## [REQUIREMENT]
Find every line containing the word "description" in the records below; report only how many there are.

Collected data
##########
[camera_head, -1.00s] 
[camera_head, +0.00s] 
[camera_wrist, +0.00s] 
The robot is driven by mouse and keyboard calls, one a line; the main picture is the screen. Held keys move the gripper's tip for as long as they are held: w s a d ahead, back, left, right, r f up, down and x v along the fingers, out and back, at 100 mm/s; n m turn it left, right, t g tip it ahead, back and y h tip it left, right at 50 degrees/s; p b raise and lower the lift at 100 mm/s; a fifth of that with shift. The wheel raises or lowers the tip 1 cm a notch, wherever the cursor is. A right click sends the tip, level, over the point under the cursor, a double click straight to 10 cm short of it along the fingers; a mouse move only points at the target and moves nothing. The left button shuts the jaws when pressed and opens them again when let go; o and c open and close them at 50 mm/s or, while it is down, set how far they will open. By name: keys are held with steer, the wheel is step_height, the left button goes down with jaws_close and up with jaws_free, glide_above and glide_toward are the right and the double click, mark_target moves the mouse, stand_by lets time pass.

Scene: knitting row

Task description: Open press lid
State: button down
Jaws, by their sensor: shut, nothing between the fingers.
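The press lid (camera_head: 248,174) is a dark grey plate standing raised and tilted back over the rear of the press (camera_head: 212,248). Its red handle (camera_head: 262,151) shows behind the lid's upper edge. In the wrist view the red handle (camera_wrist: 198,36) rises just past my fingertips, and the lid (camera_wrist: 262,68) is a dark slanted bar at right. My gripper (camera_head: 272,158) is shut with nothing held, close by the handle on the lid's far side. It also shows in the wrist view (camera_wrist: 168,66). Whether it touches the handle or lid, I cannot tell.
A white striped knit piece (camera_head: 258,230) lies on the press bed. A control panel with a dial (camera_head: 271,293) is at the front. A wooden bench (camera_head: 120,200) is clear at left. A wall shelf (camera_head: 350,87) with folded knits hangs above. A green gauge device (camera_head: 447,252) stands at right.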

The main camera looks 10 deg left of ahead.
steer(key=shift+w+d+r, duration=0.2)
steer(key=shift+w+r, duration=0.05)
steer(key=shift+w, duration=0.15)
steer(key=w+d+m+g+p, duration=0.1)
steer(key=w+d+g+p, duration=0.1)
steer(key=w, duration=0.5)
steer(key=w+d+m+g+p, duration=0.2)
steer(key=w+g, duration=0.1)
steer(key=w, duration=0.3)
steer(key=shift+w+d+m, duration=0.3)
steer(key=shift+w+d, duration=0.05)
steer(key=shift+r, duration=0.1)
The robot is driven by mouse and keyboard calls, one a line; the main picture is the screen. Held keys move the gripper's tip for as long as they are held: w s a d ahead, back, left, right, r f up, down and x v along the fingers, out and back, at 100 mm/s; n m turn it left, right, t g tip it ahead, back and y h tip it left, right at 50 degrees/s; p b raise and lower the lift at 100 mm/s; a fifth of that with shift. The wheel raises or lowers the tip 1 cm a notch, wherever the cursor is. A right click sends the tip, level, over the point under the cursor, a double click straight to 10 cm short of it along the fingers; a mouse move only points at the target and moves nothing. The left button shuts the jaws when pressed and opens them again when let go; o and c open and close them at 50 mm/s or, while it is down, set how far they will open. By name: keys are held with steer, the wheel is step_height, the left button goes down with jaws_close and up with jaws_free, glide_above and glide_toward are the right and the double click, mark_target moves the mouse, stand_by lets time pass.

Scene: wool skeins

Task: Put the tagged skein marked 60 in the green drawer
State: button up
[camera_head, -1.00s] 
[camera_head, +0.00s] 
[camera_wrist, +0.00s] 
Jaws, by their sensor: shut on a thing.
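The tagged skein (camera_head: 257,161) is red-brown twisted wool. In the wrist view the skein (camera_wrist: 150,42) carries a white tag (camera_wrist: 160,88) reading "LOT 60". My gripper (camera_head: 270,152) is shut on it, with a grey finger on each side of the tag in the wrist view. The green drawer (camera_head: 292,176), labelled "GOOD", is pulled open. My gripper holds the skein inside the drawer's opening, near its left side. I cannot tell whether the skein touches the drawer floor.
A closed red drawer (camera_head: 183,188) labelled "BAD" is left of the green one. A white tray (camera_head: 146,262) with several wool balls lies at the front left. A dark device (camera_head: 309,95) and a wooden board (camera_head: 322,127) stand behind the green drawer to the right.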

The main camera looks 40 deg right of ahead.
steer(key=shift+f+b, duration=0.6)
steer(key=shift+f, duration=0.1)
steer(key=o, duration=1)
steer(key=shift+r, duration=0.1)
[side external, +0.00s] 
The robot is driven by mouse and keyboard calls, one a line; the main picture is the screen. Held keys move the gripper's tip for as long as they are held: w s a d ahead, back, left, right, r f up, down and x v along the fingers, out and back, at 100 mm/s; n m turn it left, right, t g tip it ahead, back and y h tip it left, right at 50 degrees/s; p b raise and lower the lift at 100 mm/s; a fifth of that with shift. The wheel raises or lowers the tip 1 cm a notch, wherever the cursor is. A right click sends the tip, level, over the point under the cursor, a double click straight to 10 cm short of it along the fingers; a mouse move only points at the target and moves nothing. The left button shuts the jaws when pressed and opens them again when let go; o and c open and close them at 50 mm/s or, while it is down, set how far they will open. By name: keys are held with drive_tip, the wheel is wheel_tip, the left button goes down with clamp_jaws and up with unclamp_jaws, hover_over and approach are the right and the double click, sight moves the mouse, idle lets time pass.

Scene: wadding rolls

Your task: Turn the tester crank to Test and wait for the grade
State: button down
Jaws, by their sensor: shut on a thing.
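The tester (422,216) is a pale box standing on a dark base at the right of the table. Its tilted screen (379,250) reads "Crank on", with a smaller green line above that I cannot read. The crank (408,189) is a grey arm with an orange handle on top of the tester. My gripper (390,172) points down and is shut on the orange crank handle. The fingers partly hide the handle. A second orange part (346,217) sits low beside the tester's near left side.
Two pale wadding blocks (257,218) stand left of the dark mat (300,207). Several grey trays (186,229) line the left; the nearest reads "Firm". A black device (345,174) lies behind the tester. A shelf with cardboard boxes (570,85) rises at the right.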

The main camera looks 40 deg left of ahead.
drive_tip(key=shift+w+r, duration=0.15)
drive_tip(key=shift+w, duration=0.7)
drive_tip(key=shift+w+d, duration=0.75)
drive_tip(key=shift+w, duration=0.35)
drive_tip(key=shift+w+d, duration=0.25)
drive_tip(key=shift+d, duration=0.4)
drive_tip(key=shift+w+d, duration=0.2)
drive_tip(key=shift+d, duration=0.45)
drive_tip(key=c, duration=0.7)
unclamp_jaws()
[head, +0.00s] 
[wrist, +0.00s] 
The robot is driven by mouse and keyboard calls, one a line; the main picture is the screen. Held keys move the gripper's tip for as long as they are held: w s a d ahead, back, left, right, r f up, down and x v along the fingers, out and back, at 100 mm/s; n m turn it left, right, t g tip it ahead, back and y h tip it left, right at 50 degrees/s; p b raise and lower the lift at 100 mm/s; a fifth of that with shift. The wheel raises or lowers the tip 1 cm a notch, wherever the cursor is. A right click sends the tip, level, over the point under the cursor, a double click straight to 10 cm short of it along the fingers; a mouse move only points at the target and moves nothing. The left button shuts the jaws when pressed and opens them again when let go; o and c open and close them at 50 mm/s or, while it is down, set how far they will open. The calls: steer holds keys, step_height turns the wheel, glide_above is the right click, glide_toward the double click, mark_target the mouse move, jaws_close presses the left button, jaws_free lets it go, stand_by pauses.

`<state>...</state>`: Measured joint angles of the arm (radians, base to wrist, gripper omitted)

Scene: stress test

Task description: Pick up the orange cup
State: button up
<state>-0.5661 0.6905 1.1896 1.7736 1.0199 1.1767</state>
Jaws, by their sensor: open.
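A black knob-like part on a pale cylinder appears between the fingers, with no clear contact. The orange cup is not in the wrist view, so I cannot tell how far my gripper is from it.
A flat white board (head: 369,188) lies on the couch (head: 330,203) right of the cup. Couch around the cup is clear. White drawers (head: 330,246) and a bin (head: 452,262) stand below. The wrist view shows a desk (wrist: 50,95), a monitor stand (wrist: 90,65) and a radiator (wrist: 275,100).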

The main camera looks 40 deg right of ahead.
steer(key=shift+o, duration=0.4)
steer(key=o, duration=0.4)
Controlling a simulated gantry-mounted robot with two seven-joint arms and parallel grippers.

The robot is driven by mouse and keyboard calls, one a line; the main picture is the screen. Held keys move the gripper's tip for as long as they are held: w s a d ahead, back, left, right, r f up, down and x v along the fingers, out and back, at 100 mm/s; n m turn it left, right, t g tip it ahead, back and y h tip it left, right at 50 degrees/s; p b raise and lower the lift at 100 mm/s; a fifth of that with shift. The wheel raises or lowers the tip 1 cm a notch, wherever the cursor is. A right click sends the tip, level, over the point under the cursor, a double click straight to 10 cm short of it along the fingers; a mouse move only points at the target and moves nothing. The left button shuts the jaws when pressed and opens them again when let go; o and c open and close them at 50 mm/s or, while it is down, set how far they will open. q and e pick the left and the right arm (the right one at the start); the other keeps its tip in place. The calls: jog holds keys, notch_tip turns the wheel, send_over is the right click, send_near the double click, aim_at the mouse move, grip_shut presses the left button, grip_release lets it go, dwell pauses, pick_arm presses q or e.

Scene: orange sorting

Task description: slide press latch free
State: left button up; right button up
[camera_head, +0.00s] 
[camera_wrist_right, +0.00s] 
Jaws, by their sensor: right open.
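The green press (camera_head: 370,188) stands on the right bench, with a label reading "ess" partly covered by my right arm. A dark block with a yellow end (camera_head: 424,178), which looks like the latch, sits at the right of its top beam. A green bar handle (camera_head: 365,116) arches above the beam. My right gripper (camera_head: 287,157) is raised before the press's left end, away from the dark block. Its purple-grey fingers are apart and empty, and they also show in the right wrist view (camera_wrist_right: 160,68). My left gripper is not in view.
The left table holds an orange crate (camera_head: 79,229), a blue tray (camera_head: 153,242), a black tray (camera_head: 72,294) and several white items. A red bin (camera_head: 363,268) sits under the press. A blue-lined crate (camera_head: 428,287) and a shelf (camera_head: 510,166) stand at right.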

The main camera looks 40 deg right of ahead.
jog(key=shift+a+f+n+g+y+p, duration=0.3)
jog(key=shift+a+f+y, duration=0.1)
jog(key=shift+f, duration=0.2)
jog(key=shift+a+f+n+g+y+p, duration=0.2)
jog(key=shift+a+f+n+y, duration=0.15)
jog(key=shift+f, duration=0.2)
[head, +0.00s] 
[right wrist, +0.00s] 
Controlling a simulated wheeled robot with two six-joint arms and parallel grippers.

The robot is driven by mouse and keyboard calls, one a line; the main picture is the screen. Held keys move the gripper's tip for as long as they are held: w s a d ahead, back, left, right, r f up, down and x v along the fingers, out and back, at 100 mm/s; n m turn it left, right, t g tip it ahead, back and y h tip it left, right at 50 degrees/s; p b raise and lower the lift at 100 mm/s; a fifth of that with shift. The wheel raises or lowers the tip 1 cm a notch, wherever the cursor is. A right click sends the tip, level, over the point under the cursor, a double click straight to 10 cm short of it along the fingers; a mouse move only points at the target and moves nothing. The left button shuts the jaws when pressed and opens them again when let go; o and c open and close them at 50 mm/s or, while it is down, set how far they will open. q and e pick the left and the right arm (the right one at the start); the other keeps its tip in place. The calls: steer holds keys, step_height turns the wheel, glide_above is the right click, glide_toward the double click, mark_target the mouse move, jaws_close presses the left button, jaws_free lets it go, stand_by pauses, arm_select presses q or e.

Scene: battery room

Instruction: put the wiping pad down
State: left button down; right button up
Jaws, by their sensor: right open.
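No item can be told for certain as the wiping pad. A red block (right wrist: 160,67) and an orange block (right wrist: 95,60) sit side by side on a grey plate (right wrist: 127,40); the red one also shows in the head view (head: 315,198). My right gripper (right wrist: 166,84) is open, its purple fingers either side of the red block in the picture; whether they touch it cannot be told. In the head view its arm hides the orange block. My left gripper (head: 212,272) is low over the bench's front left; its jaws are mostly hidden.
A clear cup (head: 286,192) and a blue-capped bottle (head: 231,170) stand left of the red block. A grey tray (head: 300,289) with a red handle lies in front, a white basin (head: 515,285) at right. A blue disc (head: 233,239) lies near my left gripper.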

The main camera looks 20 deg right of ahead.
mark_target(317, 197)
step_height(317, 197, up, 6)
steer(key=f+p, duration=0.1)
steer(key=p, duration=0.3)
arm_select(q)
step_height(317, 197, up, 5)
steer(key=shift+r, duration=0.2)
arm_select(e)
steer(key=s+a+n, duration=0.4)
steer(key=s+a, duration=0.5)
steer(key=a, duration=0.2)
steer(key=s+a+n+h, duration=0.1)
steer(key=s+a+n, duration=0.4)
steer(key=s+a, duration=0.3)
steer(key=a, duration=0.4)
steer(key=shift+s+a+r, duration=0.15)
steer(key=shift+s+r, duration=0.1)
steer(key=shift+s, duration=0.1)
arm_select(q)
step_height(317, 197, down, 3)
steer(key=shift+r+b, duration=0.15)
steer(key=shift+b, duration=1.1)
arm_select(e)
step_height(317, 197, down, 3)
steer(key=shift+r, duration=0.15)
##########
## [ANSWER TO THE EXERCISE]
3